Rétablir le dialogue

Fondateur et président des Voix de la Paix après les attentats de 2015 à Paris, Yann Boissière précise que «ce voyage est en adéquation avec le travail pédagogique interconvictionnel que nous faisons en France pour rétablir le dialogue. L’importation du conflit israélo-palestinien est forte dans notre société. Or, tout conflit commence par un conflit de représentation. Nous n’avons pas le pouvoir d’agir sur ce conflit, mais nous pouvons agir sur ces représentations en témoignant de ce que nous avons vécu pendant ce voyage.»

A son retour, Irène racontera la rencontre avec Khaled Abou Awwad, l’un des membres fondateurs de l’association Shorashim («racines» en hébreu), qui œuvre pour des actions communes entre Israéliens et Palestiniens. «Longtemps, il a été enfermé dans sa douleur, deux de ses frères ayant été tués par l’armée israélienne, explique-t-elle. Mais, un jour, une petite fille israélienne de 13 ans a été tuée par des Palestiniens. Ce jour-là, il a pris conscience que le drame touchait tout le monde et que les Palestiniens avaient aussi une part de responsabilité.»

Que deux musulmans

Si le voyage s’est parfaitement déroulé, Yann Boissière a un regret, partagé par plusieurs participants: le groupe ne comptait que deux musulmans. Ce n’est pas faute d’avoir multiplié les contacts avec des personnalités musulmanes, pour qu’elles fassent connaître l’existence de ce voyage. Pire, celui qui, depuis plus de deux ans, s’était engagé pour être le référent musulman du voyage, s’est dédit quatre jours avant le départ. Yann Boissière ne cache pas sa déception, voire sa colère à son encontre, mais aussi à l’égard «des institutions représentatives musulmanes françaises qui, pourtant, revendiquent un islam des lumières». Pour beaucoup, Israël reste donc un sujet tabou.
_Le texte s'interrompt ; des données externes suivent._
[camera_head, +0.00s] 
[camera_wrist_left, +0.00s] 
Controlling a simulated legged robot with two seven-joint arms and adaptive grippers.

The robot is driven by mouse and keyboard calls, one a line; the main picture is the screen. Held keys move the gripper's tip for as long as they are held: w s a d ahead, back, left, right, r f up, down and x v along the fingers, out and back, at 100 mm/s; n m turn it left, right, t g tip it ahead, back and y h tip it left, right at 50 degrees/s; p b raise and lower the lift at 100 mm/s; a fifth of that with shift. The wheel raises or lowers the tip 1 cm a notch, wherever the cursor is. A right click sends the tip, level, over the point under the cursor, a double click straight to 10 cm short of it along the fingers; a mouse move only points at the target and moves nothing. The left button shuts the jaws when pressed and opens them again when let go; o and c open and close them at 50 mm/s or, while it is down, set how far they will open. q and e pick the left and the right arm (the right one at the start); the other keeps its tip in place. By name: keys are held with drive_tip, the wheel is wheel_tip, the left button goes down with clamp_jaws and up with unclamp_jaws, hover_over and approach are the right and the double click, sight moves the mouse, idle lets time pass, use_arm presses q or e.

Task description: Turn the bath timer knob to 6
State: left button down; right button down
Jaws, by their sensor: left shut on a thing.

Or, ce voyage était justement destiné à faire évoluer les perceptions. C’est d’ailleurs exactement ce qui s’est passé pour Foudil Benabadji. Né en Algérie, cet ancien éducateur en milieu carcéral français, engagé depuis longtemps dans le dialogue interreligieux au sein de la Fraternité d’Abraham, a découvert une réalité qu’il ne soupçonnait pas, notamment à Ramallah, où siège l’Autorité palestinienne. «Je pensais que c’était une ville très pauvre, avec une forte présence de l’armée israélienne. Or, elle est plutôt riche et sans aucun soldat israélien dans les rues», précise-t-il. Initialement simple participant, Foudil s’est finalement retrouvé au cœur de ce voyage car il a accepté, au pied levé, d’en être le référent musulman.

Liberté de parole

Quant au référent chrétien, le frère Louis-Marie, responsable de la communauté bénédictine d’Abou Gosh, à une quinzaine de kilomètres de Jérusalem, habitué à accueillir des groupes en visite en Terre sainte, il souligne la particularité de celui-ci: «En général, même dans un pèlerinage interreligieux, les gens s’identifient par leur confession. Mais, là, il était impossible de savoir qui était juif, chrétien, musulman ou athée. Cela a permis une liberté totale de parole. C’est très rare!»